A Novel Numerical Methodology to Simulate Unsteady Flows in ICE Manifolds

The development of high-tech engines is demanding for the analysis of complex phenomena, where microstructural dynamics, mesoscopic features or boundary singularities give multiresolution patterns. As the continuum approach is unable to represent the physics at different scales, the interest in discrete particle methods as well as lattice techniques is increasing. Among these models, particle methods at the mesoscopic level, such as Dissipative Particle Dynamics (DPD) models [1,2], are the most promising tool, as they are less demanding, from a computational point of view, than Molecular Dynamics (MD).
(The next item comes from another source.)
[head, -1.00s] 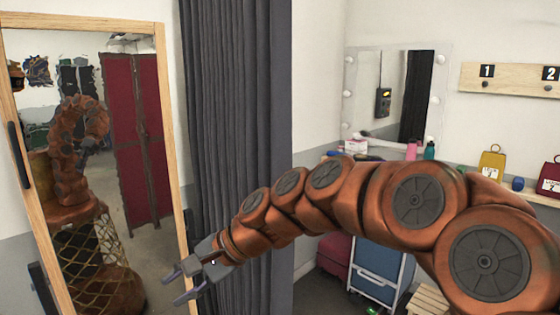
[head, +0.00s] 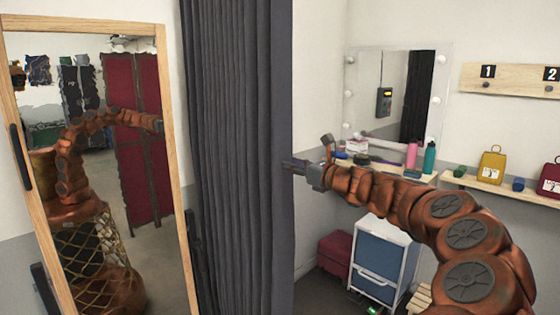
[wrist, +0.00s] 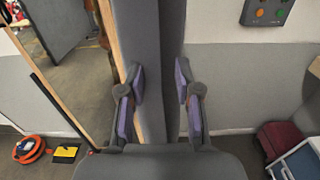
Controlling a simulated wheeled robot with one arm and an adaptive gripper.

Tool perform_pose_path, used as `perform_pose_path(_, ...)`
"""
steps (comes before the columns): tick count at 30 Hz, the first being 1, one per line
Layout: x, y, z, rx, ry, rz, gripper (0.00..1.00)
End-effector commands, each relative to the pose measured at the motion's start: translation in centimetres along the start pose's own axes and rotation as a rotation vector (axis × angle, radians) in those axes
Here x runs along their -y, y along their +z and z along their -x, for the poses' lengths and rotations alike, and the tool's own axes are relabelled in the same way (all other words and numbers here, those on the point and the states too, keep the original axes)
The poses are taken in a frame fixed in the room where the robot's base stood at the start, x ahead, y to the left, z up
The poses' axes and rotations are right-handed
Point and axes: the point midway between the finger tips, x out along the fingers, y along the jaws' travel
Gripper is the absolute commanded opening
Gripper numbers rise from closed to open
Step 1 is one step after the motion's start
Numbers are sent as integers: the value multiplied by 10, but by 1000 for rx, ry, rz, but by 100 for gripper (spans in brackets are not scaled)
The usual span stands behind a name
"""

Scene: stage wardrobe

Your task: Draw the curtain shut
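The dark grey pleated curtain (head: 235,150) hangs as a tall gathered bundle right of the standing mirror in the head view. My gripper (head: 288,164) is at the curtain's right edge, its tips overlapping that edge in the picture. In the wrist view my gripper (wrist: 160,95) has its two purple-padded fingers apart. The curtain (wrist: 146,60) shows as dark grey vertical folds ahead, in line with the gap between the fingers. I cannot tell whether the fingers touch the cloth or how deep it lies between them.
A wood-framed standing mirror (head: 172,150) stands left of the curtain. A button box (wrist: 268,10) is on the wall. A blue drawer cart (head: 380,255) and a red case (head: 335,255) stand at right. A lit vanity mirror (head: 395,100) and shelf are behind my arm.

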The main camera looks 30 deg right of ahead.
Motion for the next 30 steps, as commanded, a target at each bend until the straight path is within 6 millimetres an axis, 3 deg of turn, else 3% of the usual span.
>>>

Moreover, with respect to the lattice methods, the Galilean invariance and the isotropy are also satisfied. The versatility of DPD makes it suitable for the simulation of immiscible fluid mixtures, drop dynamic, phase separation, polymer solution, colloidal suspensions, etc. [3,4,5]. This work is intended to introduce this method in the field of automotive engineering and to show its potentiality in this area. A three-dimensional DPD code for massive computations has been developed by using the MPI protocol. The code has been applied to the simulation of intake manifolds in ICEs. Air is supposed to enter into the manifold, where the flow is driven into the combustion chambers under a pressure gradient. An original inlet-outlet boundary condition, the so-called external layers boundary condition (ELBC), is proposed and discussed. The initial results are promising and the relative simplicity of DPD modeling encourages the use of this tool for simulating even more complex flows.